The importance of Moshe Idel’s Old Worlds, New Mirrors can hardly be overstated. It is both a seminal and daunting intervention in the field of modern European Jewish thought that takes to task its towering figures: mainly German Jewish modernists from Kafka, Scholem, Benjamin, and Buber to Steiner, Celan, and Derrida, with occasional references to Freud, Arendt, Adorno, Jonas, Leo Strauss, and others. The book also questions the cult that developed around these figures, suggesting that it led to a disproportionate attention to a “quantitatively tiny elite culture” (p. 70) at the expense of the actual wealth of Jewish thought and writing. Idel’s critique of the ways these celebrated European Jewish figures and their followers approach Judaism and integrate elements of the kabbalistic tradition in their thinking is pertinent and profound. It is also unsettling, disconcerting, and even shocking at times.

Idel’s intervention in this field is more important than he himself concedes in his misleadingly mild introduction where he defines the objective of his book in a dry scholarly manner as “adding the Eastern European perspective to the Central European one,” an approach, he states, that “would yield a more complex and informative description” of the field (p. 12). Idel believes that this added perspective can correct “misunderstandings of the mystical texts under scrutiny” (p. 12). If these two assertions—complementing and correcting existing scholarship—covered the scope of the book, it would be little more than another scholarly revision. The book’s importance, however, lies neither with being a more complete description nor a rectification of modern understandings of Jewish mystical texts. Of course this is a key part of the book: an eminent expert sets [End Page 297] things right and chides those who have torn kabbalistic elements out of their rich and variegated context at the price of the distortion and reduction of their original meaning. The title points to this aspect of the book: the Old are worlds, alive and manifold; the New are mirrors—a treacherous medium of representation in which the Old is reflected as a mere illusion.

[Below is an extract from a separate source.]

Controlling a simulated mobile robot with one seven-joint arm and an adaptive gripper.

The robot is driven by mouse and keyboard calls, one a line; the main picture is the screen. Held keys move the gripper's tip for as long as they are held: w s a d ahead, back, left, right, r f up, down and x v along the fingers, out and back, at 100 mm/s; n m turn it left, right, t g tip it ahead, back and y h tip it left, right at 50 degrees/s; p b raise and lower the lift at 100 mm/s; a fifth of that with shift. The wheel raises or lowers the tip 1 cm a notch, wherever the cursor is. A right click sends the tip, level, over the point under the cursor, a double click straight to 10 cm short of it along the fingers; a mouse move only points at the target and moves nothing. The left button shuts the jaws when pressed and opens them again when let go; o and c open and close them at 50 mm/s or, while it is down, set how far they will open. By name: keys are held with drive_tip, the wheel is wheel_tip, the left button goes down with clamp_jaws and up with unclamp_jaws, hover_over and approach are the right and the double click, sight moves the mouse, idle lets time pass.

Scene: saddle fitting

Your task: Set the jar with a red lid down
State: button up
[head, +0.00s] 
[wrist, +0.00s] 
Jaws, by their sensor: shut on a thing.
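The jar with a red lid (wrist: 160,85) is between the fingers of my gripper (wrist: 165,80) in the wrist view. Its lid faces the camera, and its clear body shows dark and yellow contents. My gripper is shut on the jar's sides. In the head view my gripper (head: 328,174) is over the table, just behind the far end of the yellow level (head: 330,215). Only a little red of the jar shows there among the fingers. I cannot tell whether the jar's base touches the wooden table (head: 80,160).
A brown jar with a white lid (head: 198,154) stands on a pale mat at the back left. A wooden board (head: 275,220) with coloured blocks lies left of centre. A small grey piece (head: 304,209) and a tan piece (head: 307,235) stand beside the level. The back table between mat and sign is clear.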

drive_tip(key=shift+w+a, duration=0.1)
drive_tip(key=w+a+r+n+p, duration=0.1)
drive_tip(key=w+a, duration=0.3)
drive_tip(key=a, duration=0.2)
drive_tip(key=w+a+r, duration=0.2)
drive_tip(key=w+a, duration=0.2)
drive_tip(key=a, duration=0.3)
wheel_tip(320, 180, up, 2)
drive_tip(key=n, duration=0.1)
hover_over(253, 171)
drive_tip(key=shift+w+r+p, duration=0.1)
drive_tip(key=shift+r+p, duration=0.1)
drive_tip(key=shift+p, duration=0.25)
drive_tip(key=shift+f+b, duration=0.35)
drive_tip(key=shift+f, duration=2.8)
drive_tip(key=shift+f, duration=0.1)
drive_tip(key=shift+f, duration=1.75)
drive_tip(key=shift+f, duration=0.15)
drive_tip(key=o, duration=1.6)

But the book’s scope reaches far beyond this delimitation and also beyond another assertion at the end of its introduction where Idel claims that his effort “should not be seen as a critique of the Central European [translate: essentially German Jewish] approaches to Judaism but as an interrogation of the two perspectives, the Eastern and Western one, a questioning that may serve as a corrective to each” (p. 12). It is, however, noteworthy that the shortcomings of the Eastern perspective—described by Idel essentially as a “lack of critical approach” (p. 12)—are barely addressed. Instead, the book offers an extended critique of the Western perspective from an Eastern one that is implicitly considered more authentic. Idel’s critique of the group of mainly German Jewish intellectuals mentioned above and of their impact on a widely accepted vision of Judaism in contemporary thought is his real work in this collection of essays. As a challenge to current approaches and practices in the field of German Jewish studies, it is monumental, both in what I consider to be the book’s most important and its most problematic claims.

In what follows I will sketch two examples for each of these assessments, the remarkable and the dubious, taken mostly from the chapter on George Steiner. In the first two cases, these examples will illustrate Idel’s powerful and convincing critique of the modern understanding of the “Jewish spirit” and of a liberal and cosmopolitan metaphorization of Jewish existence. In the last two examples, I question critically Idel’s perspective on the relation between the Holocaust and Israel as well as his understanding of the German Jewish legacy as a whole.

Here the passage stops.